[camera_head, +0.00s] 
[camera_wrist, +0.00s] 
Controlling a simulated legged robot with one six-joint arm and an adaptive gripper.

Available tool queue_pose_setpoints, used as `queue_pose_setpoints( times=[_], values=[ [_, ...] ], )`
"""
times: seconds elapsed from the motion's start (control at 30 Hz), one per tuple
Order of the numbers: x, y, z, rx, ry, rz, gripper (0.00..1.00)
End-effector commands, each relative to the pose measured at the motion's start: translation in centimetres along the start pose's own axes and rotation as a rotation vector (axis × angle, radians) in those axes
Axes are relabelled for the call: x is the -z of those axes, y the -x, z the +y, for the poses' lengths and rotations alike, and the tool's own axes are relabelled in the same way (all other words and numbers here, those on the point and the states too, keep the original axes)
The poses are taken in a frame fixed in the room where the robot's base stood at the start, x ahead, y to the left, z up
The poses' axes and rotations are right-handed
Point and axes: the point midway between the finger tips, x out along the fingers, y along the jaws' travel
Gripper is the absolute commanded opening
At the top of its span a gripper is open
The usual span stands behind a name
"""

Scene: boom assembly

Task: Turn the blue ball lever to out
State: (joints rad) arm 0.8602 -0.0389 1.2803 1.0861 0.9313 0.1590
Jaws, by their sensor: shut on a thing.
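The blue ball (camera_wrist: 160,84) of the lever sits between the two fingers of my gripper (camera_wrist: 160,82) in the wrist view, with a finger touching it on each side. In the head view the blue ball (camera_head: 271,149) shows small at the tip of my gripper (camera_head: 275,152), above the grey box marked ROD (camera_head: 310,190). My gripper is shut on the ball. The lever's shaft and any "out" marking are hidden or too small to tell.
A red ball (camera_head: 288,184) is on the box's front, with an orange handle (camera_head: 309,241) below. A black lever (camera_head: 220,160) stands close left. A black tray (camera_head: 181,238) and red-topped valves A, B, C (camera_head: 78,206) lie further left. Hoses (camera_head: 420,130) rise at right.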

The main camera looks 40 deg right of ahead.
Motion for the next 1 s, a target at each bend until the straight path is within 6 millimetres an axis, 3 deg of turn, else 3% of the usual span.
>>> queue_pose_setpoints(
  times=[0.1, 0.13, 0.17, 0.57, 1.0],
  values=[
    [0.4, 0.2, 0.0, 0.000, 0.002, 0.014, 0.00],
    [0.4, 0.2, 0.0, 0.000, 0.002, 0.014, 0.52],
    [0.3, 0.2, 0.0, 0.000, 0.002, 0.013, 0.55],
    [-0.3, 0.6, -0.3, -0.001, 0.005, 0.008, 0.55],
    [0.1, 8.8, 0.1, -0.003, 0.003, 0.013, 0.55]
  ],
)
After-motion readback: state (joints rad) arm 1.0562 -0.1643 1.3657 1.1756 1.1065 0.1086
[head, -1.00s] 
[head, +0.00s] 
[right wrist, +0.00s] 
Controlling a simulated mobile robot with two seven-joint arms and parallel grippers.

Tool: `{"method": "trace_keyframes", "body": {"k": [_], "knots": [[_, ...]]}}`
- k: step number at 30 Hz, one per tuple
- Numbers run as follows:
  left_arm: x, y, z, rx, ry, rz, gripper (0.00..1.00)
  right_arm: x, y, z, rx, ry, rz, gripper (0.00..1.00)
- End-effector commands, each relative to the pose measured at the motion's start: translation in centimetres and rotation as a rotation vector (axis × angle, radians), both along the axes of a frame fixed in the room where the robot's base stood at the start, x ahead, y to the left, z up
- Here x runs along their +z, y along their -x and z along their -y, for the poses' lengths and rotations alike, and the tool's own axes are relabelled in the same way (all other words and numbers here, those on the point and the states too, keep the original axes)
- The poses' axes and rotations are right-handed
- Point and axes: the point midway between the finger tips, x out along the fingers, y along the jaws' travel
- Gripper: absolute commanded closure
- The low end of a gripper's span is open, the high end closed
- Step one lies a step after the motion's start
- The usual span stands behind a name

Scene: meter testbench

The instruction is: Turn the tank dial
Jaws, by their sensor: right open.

### AIM OF THE EXERCISE
Repeat only the lines running from the line that contains "- Step one lies" through the last line above, inclusive.

### WRITTEN REPLY
- Step one lies a step after the motion's start
- The usual span stands behind a name

Scene: meter testbench

The instruction is: Turn the tank dial
Jaws, by their sensor: right open.

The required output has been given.